The Wall Street Journal said Thursday that U.S. lawmakers "want to make the yuan a scapegoat and risk a trade war with China," referring to the U.S. Senators' bill proposed Tuesday to call for China to appreciate its currency yuan.
"China is right to resist these calls, not least because a large revaluation could damage China's growth," the Wall Street Journal said in its Review and Outlook column. "China has helped to lead the global economy out of this recession, and the world needs that to continue."
In another article titled "Pressing China on the yuan won't work," which was published by the Time magazine website on Wednesday, Michael Schuman said that the Schumer bill "clearly shows how politicized the yuan has become."
The article said that Beijing is "an easy target for Americans worried by high unemployment and an uncertain recovery to blame for the country's economic woes."

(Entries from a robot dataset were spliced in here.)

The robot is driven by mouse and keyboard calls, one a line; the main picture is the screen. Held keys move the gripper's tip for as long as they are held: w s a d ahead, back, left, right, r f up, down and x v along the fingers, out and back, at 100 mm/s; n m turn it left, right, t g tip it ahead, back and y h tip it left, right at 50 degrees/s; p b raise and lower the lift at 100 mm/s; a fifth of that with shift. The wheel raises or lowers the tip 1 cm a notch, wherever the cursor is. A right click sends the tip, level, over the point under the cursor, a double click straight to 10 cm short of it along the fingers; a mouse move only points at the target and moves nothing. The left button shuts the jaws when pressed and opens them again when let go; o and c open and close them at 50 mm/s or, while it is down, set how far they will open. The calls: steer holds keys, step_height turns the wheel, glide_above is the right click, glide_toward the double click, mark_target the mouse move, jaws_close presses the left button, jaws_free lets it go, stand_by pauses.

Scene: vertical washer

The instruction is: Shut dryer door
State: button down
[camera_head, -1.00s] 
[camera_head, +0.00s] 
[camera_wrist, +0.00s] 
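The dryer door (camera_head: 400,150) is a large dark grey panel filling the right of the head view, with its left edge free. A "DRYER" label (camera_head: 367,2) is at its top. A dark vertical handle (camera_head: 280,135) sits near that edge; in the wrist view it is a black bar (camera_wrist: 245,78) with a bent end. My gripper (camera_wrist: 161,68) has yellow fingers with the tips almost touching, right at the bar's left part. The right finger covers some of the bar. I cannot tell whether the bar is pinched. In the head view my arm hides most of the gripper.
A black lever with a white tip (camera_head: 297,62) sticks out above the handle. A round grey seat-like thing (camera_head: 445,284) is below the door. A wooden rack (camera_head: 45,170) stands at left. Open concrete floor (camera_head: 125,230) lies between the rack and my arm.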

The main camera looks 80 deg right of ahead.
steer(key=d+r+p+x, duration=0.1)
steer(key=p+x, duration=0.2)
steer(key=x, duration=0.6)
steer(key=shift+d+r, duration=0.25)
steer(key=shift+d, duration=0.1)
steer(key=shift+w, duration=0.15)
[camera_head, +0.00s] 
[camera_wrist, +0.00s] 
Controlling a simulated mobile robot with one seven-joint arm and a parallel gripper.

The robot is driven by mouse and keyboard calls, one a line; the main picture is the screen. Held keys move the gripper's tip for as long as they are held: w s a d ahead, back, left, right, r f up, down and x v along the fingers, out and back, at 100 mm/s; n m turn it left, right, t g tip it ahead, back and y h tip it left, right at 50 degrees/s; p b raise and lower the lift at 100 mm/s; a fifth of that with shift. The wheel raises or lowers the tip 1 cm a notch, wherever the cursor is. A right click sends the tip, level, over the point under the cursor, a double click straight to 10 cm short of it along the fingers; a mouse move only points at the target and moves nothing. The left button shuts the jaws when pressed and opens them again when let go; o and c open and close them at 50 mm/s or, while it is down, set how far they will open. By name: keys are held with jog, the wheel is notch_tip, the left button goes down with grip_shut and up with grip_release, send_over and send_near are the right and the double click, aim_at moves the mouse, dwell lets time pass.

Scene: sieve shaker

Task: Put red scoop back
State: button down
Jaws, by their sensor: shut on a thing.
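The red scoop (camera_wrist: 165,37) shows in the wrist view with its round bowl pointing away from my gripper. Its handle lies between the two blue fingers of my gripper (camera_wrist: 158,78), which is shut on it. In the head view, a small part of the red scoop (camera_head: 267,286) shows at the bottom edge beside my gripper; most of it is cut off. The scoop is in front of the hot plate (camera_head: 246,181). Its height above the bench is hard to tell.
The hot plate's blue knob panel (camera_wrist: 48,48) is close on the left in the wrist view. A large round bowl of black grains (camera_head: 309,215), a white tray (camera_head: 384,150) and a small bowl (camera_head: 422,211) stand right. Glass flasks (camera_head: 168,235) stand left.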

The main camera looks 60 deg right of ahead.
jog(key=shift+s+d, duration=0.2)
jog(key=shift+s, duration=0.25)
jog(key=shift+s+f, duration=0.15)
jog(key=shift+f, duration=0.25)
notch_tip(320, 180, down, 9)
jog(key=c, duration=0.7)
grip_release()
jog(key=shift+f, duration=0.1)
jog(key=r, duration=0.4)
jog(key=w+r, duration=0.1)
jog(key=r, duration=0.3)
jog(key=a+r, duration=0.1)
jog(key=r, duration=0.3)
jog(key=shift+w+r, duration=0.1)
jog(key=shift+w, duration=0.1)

But "a stronger yuan isn't a panacea to American economic problems."
Schuman said that "there is a belief that if China allowed the yuan to appreciate, U.S. industry would become more competitive and the giant trade deficit with China would evaporate. But that could very well be wishful thinking."
He pointed out that when the yuan was appreciating against the U.S. dollar, from 2005 to 2008, the U.S. trade deficit with China actually increased.
"In fact, a stronger yuan might actually be detrimental to the U.S. economy in certain key ways," he said.
A more expensive yuan is making all of those Chinese goods at your local Wal-Mart more expensive -- and that's not good for a U. S. consumer already burdened by debt and job instability.
Besides, the U.S. cannot reverse the greater trends set in motion by globalization by altering the value of the yuan.
Schuman said that if China morphs into a more expensive place to manufacture (which will inevitably happen over time) there is no shortage of other countries with lower costs that can replace China as a base for exporters of consumer goods. Exporters might move to Vietnam, India, Indonesia, Bangladesh, and so on.
The article also said that the Chinese are highly sensitive to criticism and pressure on this front, and threats from the U.S. Senate only corners Beijing into a position where it becomes politically difficult for the government to take any action.